This is the relevant post on Oerter's blog: (which I can't include yet because I haven't made enough posts )
In discussing Feser's argument for the principle that "Whatever changes is changed by something else." Oerter quotes from 'The Last Superstition' (p.54) as follows:
Second, and as indicated already, Aristotle holds that even though a thing's potentials are the key to understanding how it can change, this is not the end of the story. An outside source of change is also necessary. For potential gooeyness, say, precisely because it is merely potential, cannot actualize itself; only something else (like heat) could do it. Consider also that if a potential could actualize itself, there would be no way to explain why it does so at one time rather than another. The ball melts and becomes gooey when you heat it. Why did this potential gooeyness become actual just at that point? The obvious answer is that the heat was needed to actualize it. If the potential gooeyness could have made itself actual all by itself, then it would have happened already, since the potential was there already.
He then tries to set out what he sees as the argument contained in the quote above:
1) For a change to happen, a potentiality must become actual.

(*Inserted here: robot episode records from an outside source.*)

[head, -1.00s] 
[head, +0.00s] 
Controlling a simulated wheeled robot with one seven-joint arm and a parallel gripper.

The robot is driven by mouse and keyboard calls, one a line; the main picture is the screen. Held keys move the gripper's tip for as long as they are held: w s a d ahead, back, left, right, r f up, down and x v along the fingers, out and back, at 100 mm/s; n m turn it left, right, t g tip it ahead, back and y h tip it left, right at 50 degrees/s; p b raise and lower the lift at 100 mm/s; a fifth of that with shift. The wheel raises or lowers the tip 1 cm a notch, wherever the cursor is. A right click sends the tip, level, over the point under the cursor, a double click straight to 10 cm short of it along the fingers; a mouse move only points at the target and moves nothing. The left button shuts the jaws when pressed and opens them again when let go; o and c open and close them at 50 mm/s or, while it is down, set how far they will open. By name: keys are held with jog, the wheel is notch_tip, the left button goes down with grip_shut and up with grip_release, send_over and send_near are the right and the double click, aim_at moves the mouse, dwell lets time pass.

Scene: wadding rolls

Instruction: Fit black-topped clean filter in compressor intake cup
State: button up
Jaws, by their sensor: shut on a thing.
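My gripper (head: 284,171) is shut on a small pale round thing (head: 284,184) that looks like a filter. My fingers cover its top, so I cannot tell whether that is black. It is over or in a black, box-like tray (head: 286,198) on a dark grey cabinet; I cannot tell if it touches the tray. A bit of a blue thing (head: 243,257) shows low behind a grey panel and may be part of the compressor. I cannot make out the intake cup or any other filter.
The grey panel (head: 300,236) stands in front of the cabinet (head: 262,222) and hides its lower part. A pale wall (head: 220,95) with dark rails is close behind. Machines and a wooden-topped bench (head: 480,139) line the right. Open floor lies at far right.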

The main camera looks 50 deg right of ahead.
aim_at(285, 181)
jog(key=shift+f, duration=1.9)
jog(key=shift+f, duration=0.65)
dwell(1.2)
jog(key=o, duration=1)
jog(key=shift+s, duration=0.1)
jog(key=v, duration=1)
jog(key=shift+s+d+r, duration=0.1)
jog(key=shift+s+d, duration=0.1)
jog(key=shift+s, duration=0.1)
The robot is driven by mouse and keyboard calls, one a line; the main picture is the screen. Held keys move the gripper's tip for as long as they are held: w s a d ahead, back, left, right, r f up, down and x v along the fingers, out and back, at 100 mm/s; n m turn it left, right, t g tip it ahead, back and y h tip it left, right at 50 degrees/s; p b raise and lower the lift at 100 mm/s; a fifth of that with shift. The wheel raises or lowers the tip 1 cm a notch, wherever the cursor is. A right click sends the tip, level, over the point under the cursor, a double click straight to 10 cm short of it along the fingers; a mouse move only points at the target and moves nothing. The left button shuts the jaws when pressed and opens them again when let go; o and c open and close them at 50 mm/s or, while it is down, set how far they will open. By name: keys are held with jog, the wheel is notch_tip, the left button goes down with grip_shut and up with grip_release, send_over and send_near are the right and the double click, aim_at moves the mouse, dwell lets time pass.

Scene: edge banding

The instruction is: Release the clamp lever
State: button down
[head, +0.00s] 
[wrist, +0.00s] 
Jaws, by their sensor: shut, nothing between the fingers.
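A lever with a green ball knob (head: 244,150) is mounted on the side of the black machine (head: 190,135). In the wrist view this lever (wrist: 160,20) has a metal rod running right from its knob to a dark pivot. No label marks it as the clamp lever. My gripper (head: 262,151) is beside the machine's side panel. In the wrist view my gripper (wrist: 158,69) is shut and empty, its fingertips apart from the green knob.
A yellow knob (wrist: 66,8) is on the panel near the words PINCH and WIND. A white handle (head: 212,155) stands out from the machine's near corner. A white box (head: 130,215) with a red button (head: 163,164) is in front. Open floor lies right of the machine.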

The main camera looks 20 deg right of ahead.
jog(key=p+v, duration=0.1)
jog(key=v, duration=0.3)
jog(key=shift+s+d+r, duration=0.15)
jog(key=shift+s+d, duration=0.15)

2) When a potentiality becomes actual, either it actualizes itself, or nothing actualizes it, or it is actualized by something else.
3) A potentiality can't actualize itself (because it is only potential, not actual).
4) A potentiality can't be actualized by nothing (because then there would be no way to explain when the change occurs).
5) Therefore, a potentiality must be actualized by something else.
My complaint is with (4). This step only works if you assume that there is always a way to explain when a change occurs. But what if there isn't?
I didn't read Feser's argument in the same way here because I don't see any explicit mention in it of the possibility of 'nothing' actualizing a potential. As far as I can understand Feser addresses only potentials actualizing themselves (I'm not fully sure what to make of the idea of a potential that neither actualizes itself, nor is actualized by something already actual but is actualized by 'nothing'.).
I was wondering if Oerter started thinking in the way set out above because Feser introduces what I have taken to be a strong argument for the impossibility of a potential actualizing itself ('For potential gooeyness, say, precisely because it is merely potential, cannot actualize itself; only something else (like heat) could do it.') but then seems to consider the idea that it could somehow happen, so as to introduce another argument against the possibility. I was wondering if this extra argument is necessary and if it is raised in dealing with this point by Aristotelian philosophers other than Feser ?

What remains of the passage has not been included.